Tillerson has also accused China of attacking South Korea’s economy in retaliation to the country’s implementation of Terminal High Altitude Area Defense, or THAAD, which the United States has played a vital role in.
China’s government used its influence on its people to protest products from Lotte, a South Korean-owned company that depends on China for roughly 30 percent of its profits. Although Beijing officials have denied doing such, the company has brought up countless situations to prove otherwise.
North Korea has also responded to THAAD’s deployment, causing more tension on the Korean peninsula. The country has threatened both South Korea and the United States with nuclear attacks if they don’t halt the deployment immediately. These threats further prompted Tillerson and the State Department to engage in discussions with the surrounding countries sooner rather than later.
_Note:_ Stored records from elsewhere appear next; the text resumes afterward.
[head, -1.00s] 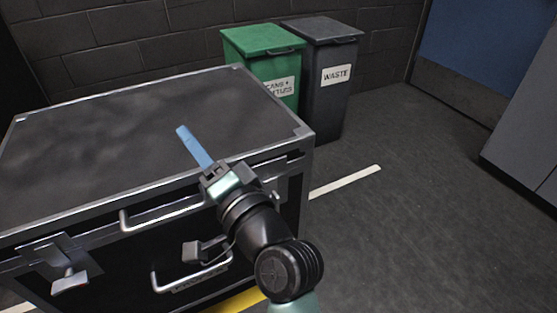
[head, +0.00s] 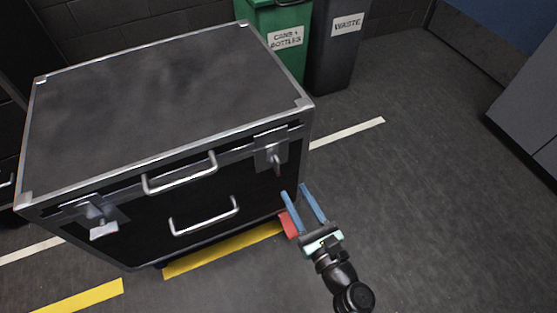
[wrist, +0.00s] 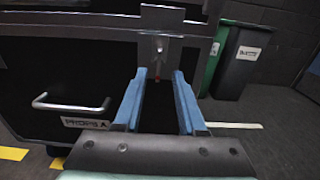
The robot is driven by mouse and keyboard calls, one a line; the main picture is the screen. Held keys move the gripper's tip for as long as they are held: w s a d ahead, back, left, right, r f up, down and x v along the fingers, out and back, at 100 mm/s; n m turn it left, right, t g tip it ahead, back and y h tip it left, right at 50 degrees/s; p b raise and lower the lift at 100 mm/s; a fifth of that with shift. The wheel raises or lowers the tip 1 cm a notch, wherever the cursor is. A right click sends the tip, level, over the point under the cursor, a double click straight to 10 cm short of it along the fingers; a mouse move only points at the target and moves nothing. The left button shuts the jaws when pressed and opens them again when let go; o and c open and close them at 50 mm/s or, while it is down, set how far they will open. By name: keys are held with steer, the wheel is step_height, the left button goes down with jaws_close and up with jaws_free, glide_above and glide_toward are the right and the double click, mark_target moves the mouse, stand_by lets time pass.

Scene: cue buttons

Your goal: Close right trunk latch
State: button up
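The black trunk (head: 150,95) has metal edges and its lid is down. Its right latch (head: 270,150) is a grey plate with a small lever hanging at the front right; it also shows at the top middle of the wrist view (wrist: 161,20). My gripper (head: 294,190) is open and empty, with two blue fingers spread. It is in front of and below the right latch, apart from it. In the wrist view the fingers (wrist: 159,72) point at the trunk front, with the latch lever between and beyond their tips.
The left latch (head: 101,224) sticks out from the trunk front. Two metal handles (head: 180,176) lie between the latches. A red patch (head: 290,226) shows beside my left finger; I cannot tell what it is. Green (head: 284,50) and dark bins (head: 335,50) stand behind. Floor on the right is clear.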

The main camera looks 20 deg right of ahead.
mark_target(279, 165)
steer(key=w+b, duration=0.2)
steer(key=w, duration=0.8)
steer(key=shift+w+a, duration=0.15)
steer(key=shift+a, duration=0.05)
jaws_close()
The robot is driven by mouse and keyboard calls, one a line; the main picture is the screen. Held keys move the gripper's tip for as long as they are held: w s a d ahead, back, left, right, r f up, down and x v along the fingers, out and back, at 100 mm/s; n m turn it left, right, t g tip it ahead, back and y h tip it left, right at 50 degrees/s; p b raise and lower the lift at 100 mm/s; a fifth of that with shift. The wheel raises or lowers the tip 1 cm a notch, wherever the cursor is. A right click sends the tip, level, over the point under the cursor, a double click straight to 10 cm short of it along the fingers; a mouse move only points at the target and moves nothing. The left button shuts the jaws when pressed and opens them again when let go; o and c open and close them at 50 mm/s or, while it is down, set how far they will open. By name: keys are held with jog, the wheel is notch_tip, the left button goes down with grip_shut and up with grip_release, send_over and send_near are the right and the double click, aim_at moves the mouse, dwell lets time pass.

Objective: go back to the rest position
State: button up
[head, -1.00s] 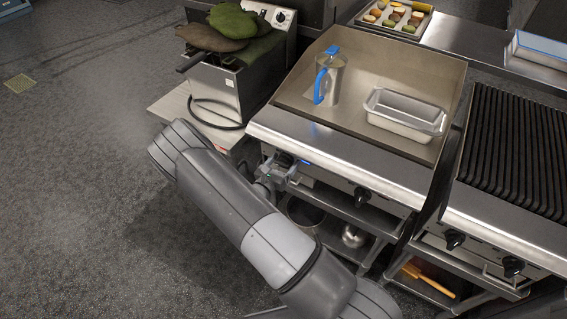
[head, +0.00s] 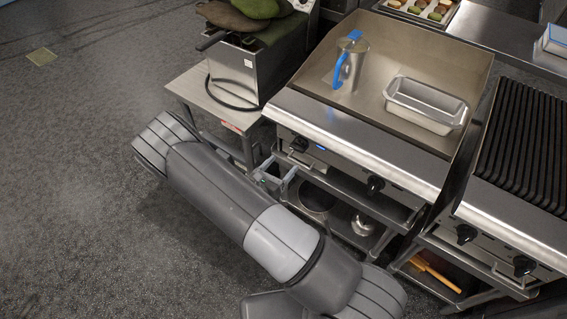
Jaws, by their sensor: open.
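My gripper (head: 279,172) shows in the head view just beyond my forearm, in front of the griddle's left end. Its two fingers are apart and I see nothing between them. Its base is hidden behind my forearm. The gripper stands clear below the griddle's left knob (head: 300,145). My arm (head: 215,190) stretches from the lower right up to the left, over the dark floor.
The griddle (head: 310,75) holds a steel pitcher (head: 357,66) with a blue handle and a metal loaf pan (head: 425,104). A fryer (head: 236,72) stands on a side table (head: 190,88). A grill (head: 520,145) is at right. Open floor (head: 80,150) lies at left.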

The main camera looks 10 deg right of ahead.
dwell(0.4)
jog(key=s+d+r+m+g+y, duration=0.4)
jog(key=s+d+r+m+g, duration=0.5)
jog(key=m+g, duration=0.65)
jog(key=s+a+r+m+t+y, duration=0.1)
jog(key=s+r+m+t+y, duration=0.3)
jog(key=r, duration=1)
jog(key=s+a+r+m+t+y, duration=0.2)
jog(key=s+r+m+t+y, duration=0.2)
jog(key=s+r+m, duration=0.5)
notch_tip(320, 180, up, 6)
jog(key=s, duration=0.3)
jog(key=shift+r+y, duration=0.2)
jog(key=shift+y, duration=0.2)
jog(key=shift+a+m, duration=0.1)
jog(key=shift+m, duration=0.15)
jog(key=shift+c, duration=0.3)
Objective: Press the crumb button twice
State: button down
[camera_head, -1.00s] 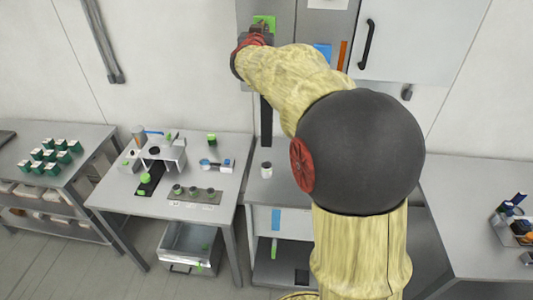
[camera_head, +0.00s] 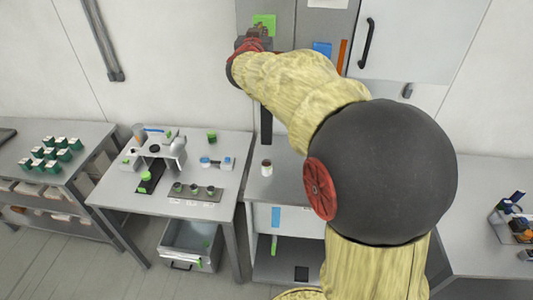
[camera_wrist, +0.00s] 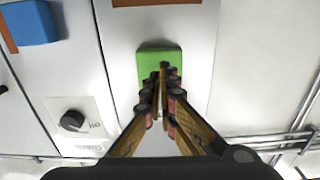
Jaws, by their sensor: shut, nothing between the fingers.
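A green square button (camera_head: 264,21) is on the grey upright panel at the top of the head view. It is also straight ahead in the wrist view (camera_wrist: 160,54). My gripper (camera_head: 254,36) is just below it in the head view. In the wrist view, the closed fingertips (camera_wrist: 164,70) overlap the lower part of the green button, and nothing is held. Whether they touch it I cannot tell. A blue block (camera_head: 322,48) is to its right in the head view and at the upper left in the wrist view (camera_wrist: 31,22). No readable label shows which is the crumb button.
An orange strip (camera_head: 343,54) and a cabinet door with a black handle (camera_head: 367,43) are right of the panel. A dark knob (camera_wrist: 72,121) is at the lower left in the wrist view. A small cup (camera_head: 267,168) stands on the counter below my arm.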

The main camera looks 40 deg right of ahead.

On Monday, a South Korean news site announced that SEAL Team 6 and Delta Force were going to be joining the U.S. and South Korean military forces at the annual Foal Eagle and Key Resolve exercises this month.
The report suggested that the military was conducting simulations to devise a plan to remove Kim Jong Un from his position in North Korea. A source from the Defense Ministry said even if the exercises aren’t meant for planning out Kim Jong Un’s assassination, it still makes a strong statement. In fact, the mere attendance of such U.S. military groups “will send a very strong message to North Korea, which is constantly carrying out military provocations.”
In response to the exercises, North Korea launched four missiles into the sea off the coast of Japan, giving the United States and its allies even more reason to start planning special operations.
Is military action what we need to secure East Asia? If sanctions and patience haven’t worked, then perhaps combat will.